Energy consumption of a building with phase change material walls – The effect of phase change material properties
Journal of Energy Storage
Building envelope, Heat capacity, Heating and cooling, Peak melting temperature, Phase change material
The use of Phase Change Material (PCM) in the building envelope is a promising technology for providing energy savings. In this study, the effectiveness of incorporation a honeycomb PCM to the walls of a retrofitted building in Ottawa, Canada is investigated in terms of reduction of heat flux through the walls. The climatic condition of Ottawa has a low air temperature of about −14 °C in the winter season. Reduction in the heat flux through the building envelope reduces the energy consumption of the building.
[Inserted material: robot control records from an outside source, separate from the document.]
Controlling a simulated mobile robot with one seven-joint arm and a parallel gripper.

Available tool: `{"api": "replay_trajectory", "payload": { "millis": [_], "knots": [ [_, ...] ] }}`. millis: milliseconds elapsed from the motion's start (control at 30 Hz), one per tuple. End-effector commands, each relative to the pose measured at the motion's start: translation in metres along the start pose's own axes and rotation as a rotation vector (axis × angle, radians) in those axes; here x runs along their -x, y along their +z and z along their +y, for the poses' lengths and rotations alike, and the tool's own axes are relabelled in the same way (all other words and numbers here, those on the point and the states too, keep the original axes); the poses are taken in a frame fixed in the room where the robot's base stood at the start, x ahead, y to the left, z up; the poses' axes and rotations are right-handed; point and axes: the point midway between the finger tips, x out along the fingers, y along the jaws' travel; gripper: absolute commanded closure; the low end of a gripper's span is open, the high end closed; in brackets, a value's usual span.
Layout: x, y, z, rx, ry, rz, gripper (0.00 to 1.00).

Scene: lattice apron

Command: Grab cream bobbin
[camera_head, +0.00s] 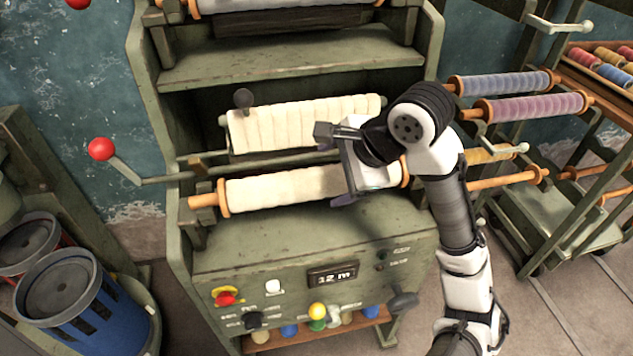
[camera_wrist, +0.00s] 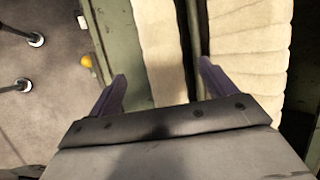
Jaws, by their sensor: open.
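The cream bobbin (camera_head: 275,188) lies across the front of the green machine, with wooden flanges and a wooden handle at its left end. My gripper (camera_head: 335,166) is open over its right half and hides part of it. In the wrist view, the bobbin (camera_wrist: 158,50) runs between the two open fingers (camera_wrist: 160,85), with one finger to each side. Whether the fingertips reach down past its surface, I cannot tell. Nothing is held. A second, wider cream roll (camera_head: 300,122) lies behind and above; it also shows in the wrist view (camera_wrist: 245,40), beyond the right finger.
The green machine frame (camera_head: 180,230) rises on both sides, with a shelf above (camera_head: 290,62). A metal bar (camera_head: 155,180) with a red knob (camera_head: 101,149) sticks out left. Purple (camera_head: 530,107) and blue (camera_head: 500,85) bobbins hang on a rack at right.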

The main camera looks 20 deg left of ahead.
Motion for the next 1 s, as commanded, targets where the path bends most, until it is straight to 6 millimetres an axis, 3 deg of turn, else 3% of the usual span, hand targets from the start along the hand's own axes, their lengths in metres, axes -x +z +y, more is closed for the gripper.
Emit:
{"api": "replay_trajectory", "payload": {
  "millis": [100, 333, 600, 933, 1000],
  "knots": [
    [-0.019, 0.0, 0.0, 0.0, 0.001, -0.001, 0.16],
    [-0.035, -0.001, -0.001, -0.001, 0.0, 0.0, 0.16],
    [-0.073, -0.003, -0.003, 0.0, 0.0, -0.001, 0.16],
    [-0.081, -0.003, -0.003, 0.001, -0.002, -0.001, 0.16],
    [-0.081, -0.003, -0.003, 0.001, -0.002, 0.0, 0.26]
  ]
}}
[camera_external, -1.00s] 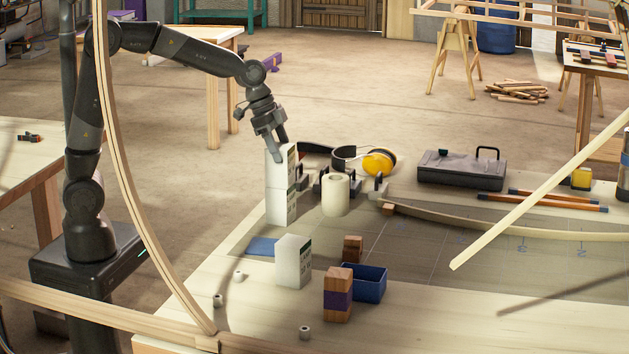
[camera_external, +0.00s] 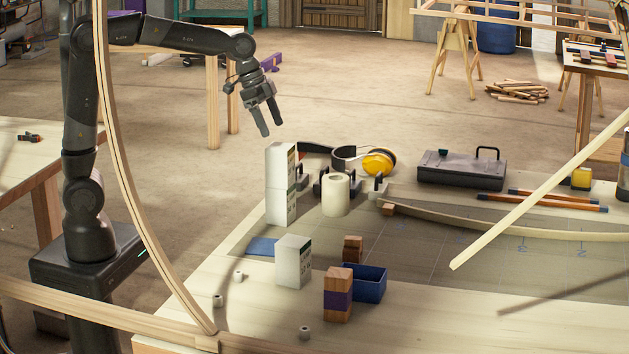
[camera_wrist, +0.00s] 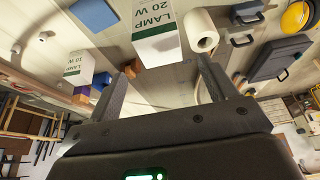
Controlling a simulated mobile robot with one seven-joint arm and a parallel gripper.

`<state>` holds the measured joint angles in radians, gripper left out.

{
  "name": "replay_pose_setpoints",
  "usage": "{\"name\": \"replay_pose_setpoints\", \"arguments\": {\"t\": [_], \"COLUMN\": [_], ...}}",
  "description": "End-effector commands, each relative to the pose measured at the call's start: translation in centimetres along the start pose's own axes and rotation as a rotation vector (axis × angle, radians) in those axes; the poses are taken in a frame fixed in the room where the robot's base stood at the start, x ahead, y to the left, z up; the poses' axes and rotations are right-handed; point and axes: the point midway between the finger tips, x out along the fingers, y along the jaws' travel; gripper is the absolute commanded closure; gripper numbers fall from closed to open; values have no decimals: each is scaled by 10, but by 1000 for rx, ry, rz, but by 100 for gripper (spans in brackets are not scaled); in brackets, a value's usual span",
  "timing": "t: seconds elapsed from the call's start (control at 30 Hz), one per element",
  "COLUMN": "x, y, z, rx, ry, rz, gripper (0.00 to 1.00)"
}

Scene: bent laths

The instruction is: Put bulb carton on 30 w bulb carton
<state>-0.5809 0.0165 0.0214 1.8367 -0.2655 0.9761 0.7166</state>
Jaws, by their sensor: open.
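A tall white stack stands at the table's far left edge. A seam divides it into an upper carton (camera_external: 280,163) and a lower carton (camera_external: 280,208), aligned and upright. In the wrist view the near carton (camera_wrist: 158,38) has a green band and seems to read "LAMP 20 W". Another white carton (camera_external: 293,262) stands alone nearer the front; its wattage is too small to read surely in the wrist view (camera_wrist: 79,66). My gripper (camera_external: 271,130) is open and empty, above and slightly left of the stack, apart from it. Its fingers (camera_wrist: 168,66) show with nothing between them.
A white roll (camera_external: 335,194) and clamps stand right of the stack, with yellow earmuffs (camera_external: 378,163) behind. Wooden blocks (camera_external: 338,296), a blue bin (camera_external: 366,282) and a blue pad (camera_external: 261,247) lie nearer the front. A bent lath (camera_external: 122,170) arcs before my arm.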

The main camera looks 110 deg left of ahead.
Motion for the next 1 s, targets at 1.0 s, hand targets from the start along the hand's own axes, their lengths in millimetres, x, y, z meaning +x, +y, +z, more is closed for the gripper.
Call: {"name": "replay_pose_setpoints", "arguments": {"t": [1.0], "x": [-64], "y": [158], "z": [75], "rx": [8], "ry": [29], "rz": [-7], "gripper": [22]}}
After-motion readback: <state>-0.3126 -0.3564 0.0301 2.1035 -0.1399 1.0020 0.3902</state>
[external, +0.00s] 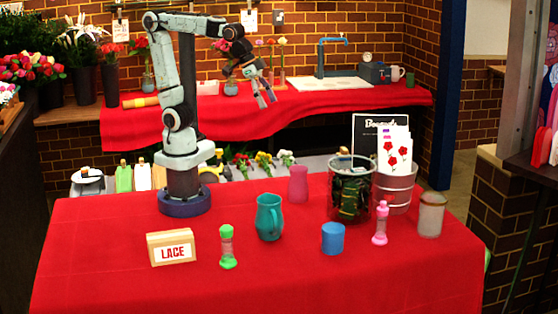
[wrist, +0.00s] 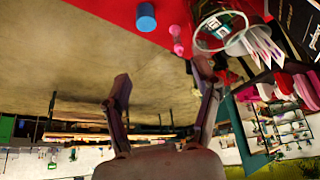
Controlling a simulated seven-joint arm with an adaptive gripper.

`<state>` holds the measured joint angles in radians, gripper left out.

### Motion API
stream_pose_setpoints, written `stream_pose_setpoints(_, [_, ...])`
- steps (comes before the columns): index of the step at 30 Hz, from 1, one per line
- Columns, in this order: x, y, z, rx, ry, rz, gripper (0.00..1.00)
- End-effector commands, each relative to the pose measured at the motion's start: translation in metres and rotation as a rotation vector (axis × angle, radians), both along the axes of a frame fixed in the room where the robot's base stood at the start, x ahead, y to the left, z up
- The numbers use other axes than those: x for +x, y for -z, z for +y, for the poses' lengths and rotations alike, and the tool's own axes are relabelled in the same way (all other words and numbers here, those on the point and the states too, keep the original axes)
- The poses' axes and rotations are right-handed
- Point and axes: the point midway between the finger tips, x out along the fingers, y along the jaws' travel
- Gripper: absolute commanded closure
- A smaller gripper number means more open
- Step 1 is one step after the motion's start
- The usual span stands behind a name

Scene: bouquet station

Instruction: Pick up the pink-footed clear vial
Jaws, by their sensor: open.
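The pink-footed clear vial (external: 380,224) stands upright on the red table, towards the front right, with a pink cap and a pink base. In the wrist view the vial (wrist: 177,40) shows small near the top, close to the table's edge. My gripper (external: 266,101) is open and empty, high above the table and well away from the vial, at the upper middle of the external view. In the wrist view its two fingers (wrist: 163,78) are spread apart with nothing between them.
A blue cup (external: 333,239) stands left of the vial, and a clear container (external: 340,211) with dark contents stands behind it. A frosted jar (external: 431,215) is to its right. A green-footed vial (external: 228,248), teal pitcher (external: 269,218) and LACE sign (external: 171,248) stand further left.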

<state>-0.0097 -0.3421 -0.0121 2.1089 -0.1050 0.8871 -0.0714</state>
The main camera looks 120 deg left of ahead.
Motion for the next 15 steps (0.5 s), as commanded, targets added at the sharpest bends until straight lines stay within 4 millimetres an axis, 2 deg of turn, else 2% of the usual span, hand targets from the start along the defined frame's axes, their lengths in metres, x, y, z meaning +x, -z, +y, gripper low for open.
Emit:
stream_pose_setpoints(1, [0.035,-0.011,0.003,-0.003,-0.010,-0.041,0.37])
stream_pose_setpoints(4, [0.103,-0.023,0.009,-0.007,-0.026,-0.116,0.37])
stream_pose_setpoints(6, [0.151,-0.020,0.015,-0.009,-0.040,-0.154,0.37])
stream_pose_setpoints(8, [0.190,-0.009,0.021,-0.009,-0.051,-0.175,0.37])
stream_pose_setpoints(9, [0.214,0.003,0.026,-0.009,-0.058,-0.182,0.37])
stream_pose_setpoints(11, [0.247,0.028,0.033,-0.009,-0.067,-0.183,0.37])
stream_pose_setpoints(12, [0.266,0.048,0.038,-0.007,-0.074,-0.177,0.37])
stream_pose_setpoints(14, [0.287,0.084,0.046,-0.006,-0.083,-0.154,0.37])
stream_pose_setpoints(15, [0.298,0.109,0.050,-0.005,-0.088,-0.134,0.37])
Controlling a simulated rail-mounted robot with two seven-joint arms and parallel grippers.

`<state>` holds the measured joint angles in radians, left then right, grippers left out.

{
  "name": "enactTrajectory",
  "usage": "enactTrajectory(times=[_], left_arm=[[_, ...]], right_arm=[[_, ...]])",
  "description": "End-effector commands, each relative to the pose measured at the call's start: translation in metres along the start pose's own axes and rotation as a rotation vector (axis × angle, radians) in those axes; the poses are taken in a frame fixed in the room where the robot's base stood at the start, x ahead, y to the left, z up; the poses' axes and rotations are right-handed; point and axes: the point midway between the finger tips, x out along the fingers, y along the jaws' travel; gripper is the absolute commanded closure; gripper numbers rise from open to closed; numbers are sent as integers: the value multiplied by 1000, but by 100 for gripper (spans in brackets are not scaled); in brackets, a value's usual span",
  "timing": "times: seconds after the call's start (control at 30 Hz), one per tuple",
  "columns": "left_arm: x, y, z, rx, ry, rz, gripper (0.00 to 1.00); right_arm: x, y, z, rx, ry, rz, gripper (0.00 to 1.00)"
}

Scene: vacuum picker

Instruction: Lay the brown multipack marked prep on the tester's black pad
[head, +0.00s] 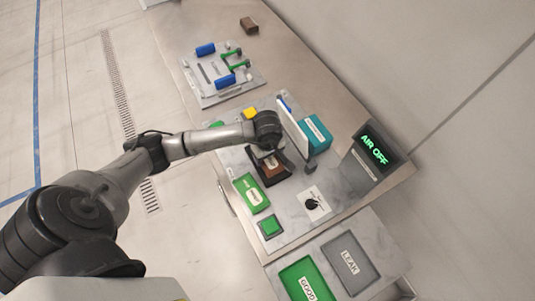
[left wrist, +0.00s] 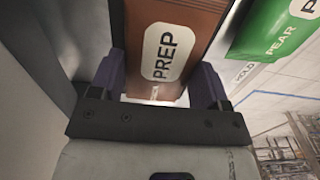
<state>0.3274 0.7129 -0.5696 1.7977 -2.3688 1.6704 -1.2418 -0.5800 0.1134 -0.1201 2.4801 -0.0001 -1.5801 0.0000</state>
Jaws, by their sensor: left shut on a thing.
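The brown multipack (head: 273,172) marked PREP is under my left gripper (head: 267,154) in the head view, at the dark tester pad (head: 284,178). In the left wrist view the brown multipack (left wrist: 172,45) fills the space between the two fingers of my left gripper (left wrist: 160,85), which is shut on it. Its white PREP label faces the camera. The pad shows only as a dark border around the pack, and I cannot tell whether the pack touches it. My right gripper is not in view.
A green pack (head: 252,194) marked PEAR lies just beside the pad. A white upright panel (head: 293,127) and teal box (head: 316,132) stand behind. A black knob (head: 312,204), AIR OFF display (head: 374,149), green GOOD tray (head: 292,274) and grey LEAK tray (head: 361,278) lie to the right.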

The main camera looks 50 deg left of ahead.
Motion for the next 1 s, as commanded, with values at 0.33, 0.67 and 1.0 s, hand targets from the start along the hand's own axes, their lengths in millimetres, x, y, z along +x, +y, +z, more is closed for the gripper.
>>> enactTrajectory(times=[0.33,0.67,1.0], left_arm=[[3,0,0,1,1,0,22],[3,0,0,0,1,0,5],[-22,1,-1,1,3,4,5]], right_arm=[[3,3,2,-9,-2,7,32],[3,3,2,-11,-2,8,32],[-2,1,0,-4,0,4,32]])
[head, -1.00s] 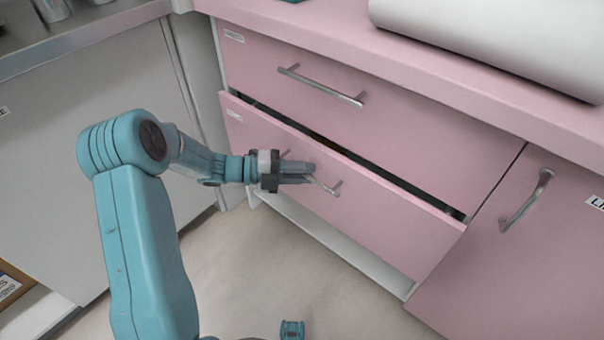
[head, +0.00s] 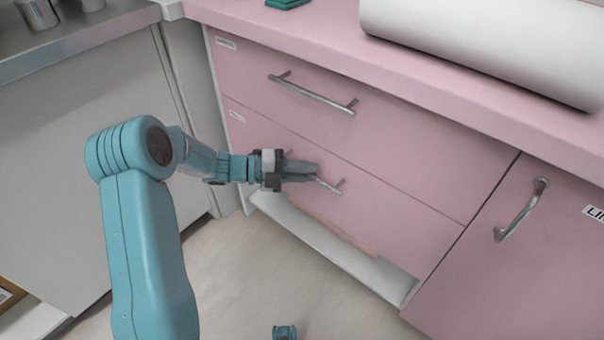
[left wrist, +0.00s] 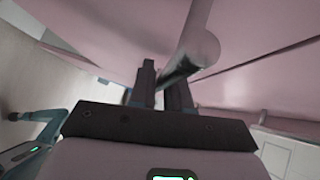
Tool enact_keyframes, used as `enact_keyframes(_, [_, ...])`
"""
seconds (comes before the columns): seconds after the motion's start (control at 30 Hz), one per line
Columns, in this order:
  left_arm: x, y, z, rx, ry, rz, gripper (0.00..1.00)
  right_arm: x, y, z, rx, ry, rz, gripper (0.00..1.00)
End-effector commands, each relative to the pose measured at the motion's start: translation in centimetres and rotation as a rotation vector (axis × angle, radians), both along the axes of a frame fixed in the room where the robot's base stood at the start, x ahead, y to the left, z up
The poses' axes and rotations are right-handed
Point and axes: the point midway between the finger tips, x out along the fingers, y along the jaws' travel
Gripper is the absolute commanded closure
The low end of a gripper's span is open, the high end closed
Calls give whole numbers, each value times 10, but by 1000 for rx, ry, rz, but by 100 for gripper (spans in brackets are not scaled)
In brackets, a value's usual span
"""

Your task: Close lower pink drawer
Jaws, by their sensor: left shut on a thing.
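The lower pink drawer (head: 400,215) sits flush with the cabinet face, with only a thin seam between it and the upper pink drawer (head: 400,125). Its metal bar handle (head: 330,186) runs slantwise across the front. My left gripper (head: 300,172) is shut on this handle and hides its middle part. In the left wrist view the handle bar (left wrist: 185,65) passes between the dark fingers of my left gripper (left wrist: 163,90).
A pink door (head: 490,255) with a vertical handle is at the right. A pink countertop (head: 330,32) with a white roll (head: 490,45) is above. A grey cabinet (head: 100,150) stands left. An open white recess (head: 350,262) lies below the drawer, above bare floor.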

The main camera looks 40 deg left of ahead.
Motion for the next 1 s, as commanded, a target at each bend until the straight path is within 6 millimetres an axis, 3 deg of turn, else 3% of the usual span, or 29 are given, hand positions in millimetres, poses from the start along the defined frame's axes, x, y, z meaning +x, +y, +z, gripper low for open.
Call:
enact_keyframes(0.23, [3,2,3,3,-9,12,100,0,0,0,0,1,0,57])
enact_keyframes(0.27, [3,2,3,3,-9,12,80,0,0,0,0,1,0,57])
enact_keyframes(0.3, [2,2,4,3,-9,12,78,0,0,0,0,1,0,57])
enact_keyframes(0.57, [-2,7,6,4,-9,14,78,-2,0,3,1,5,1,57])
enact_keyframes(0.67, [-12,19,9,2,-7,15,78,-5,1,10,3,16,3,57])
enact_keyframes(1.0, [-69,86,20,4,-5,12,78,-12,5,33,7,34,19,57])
PCM melting temperature, peak effective capacity, and the thickness of PCM layer have been varied to study their respective effect on the effectiveness of the PCM. Incorporating 1-cm thick PCM with peak melting temperature of 20 °C gives the best performance for a typical summer day with outdoor temperature varying from 15.0 to 26.5 °C. The heat gain and heat loss through the studied building walls is reduced by 41 % and 96 %, respectively. Also, the results show no further improvement in the PCM effectiveness when the thickness of the PCM layer and the peak effective heat capacity are increased beyond 1 cm and 20 kJkg−1K−1, respectively.
Imafidon, Oselen J. and Ting, David S.K.. (2022). Energy consumption of a building with phase change material walls – The effect of phase change material properties. Journal of Energy Storage, 52.